REQUEST: Only one portion of the data is to be written out: from the line bearing "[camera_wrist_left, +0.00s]" through the line bearing "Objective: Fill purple". Write it exactly as it appears.

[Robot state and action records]
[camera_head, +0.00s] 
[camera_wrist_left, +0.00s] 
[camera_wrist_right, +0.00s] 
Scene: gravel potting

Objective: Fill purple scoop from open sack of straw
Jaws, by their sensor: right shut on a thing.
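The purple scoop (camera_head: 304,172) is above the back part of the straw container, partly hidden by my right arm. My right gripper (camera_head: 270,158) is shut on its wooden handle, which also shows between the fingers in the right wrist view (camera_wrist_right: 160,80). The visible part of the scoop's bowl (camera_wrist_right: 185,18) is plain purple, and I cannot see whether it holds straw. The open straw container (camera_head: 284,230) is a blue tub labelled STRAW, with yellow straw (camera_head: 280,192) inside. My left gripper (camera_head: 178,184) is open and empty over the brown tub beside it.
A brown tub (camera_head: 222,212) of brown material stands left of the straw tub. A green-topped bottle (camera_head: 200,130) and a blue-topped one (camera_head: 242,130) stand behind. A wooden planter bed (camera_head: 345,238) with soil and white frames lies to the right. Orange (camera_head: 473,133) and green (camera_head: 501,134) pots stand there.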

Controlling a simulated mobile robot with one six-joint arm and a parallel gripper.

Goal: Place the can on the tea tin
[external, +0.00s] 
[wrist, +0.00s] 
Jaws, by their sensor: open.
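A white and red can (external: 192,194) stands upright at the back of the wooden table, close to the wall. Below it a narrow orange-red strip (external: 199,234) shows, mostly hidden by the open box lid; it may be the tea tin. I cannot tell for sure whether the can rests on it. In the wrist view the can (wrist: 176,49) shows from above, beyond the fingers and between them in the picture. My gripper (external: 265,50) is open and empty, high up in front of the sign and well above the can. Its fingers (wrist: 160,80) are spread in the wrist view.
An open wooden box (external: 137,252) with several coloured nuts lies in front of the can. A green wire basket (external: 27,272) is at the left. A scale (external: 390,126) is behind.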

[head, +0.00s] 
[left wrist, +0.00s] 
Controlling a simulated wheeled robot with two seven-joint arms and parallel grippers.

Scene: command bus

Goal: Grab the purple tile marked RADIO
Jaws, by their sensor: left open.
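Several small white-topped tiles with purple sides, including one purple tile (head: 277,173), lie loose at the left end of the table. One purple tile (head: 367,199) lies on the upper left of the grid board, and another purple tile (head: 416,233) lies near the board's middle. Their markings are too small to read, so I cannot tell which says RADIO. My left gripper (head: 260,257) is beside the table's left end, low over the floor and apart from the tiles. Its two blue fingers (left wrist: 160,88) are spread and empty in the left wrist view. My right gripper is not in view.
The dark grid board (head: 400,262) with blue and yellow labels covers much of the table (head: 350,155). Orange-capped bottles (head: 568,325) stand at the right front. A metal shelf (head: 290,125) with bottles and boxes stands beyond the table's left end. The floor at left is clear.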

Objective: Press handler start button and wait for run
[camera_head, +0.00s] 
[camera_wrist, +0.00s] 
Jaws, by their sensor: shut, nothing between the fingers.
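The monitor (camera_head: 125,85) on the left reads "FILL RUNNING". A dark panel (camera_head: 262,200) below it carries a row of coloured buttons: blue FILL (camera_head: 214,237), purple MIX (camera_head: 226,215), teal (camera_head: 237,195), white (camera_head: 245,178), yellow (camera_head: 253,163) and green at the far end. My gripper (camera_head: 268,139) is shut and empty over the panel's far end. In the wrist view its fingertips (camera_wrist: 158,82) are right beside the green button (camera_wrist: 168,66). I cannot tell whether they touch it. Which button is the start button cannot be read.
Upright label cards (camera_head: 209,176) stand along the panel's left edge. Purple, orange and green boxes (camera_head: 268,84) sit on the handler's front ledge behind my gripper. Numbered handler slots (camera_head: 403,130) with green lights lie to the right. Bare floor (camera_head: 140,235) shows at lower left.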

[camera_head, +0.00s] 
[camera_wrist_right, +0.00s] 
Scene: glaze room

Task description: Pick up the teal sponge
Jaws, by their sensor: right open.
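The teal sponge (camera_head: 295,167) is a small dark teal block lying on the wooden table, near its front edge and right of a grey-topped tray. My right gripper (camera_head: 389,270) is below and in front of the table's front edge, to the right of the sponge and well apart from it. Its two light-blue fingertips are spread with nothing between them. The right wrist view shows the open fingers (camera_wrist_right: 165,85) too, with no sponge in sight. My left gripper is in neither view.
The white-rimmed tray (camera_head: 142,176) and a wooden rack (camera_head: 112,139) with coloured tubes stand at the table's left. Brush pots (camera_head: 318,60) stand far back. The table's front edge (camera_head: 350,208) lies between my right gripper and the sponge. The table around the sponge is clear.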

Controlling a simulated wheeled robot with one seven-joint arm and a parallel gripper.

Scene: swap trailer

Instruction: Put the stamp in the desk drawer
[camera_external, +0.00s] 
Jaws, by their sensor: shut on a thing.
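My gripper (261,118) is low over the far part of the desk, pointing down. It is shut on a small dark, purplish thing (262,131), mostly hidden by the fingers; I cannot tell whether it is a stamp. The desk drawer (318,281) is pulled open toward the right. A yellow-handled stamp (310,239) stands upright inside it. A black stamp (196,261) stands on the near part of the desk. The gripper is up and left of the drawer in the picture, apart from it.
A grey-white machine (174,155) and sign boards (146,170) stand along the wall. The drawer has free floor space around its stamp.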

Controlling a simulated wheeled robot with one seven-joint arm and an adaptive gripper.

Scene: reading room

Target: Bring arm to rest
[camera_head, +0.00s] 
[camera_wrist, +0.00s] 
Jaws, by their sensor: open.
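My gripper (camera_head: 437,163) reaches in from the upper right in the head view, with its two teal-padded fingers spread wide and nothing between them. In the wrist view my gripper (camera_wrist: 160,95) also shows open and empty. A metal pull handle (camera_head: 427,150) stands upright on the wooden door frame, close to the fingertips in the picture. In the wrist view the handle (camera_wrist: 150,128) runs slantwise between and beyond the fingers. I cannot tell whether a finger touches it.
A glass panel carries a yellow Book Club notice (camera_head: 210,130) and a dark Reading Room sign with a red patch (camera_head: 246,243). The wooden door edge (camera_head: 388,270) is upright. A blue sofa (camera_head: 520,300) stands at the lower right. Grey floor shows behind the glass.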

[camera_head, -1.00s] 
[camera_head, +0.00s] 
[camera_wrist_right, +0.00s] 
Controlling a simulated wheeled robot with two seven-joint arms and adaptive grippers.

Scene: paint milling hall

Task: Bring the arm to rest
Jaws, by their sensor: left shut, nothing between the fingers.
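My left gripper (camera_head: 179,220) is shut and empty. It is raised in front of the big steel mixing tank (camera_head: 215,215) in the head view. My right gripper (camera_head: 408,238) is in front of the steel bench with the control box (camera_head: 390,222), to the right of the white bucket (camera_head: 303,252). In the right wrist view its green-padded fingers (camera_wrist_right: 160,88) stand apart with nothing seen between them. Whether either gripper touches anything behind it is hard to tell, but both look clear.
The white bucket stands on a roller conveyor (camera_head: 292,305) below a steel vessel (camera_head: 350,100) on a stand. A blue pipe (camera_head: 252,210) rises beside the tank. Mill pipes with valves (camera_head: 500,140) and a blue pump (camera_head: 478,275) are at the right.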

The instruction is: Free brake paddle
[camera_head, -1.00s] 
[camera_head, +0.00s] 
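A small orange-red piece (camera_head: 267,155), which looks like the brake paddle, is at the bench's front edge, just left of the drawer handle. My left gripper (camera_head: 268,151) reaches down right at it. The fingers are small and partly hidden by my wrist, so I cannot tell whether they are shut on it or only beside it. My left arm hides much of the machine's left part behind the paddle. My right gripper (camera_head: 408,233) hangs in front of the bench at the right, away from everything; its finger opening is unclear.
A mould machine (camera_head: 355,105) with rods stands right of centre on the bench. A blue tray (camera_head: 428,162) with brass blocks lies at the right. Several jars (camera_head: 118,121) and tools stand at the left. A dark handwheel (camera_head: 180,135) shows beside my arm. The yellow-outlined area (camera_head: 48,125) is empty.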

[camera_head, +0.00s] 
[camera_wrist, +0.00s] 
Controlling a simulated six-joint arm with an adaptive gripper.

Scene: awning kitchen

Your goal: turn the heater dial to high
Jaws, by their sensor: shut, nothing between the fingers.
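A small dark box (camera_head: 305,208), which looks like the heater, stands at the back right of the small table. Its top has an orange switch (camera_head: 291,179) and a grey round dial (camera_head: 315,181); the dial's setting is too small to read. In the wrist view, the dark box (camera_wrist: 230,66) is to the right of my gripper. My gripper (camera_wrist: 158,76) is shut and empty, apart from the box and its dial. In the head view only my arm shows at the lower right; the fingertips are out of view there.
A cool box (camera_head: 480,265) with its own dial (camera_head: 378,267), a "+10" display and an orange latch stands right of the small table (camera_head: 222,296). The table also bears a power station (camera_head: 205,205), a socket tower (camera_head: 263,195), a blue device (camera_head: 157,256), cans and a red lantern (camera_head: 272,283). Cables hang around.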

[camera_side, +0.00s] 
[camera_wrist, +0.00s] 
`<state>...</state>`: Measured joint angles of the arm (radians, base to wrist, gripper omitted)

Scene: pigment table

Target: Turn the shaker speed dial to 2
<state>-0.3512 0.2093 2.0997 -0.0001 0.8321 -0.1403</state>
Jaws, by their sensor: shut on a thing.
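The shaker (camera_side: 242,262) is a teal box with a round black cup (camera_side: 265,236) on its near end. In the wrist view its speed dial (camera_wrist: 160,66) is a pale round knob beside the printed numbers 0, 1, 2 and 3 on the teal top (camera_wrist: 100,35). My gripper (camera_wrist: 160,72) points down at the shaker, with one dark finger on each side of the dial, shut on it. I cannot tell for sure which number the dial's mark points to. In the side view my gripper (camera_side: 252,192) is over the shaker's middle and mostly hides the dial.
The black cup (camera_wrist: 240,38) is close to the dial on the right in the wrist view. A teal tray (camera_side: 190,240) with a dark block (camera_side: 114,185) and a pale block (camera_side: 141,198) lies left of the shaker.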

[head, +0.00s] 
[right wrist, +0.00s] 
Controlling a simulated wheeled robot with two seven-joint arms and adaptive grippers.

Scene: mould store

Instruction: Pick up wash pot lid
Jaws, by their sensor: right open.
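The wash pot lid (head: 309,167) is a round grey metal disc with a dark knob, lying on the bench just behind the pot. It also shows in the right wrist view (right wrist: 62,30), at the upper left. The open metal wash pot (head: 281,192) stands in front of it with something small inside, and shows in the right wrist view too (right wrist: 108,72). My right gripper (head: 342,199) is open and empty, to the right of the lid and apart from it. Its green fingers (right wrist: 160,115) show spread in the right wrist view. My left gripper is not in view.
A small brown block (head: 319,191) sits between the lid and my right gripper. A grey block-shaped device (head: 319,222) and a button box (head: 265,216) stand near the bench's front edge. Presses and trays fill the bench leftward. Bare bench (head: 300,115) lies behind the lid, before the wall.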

EXERCISE ANSWER:
[camera_wrist_left, +0.00s] 
[camera_wrist_right, +0.00s] 
Scene: gravel potting

Objective: Fill purple scoop from open sack of straw

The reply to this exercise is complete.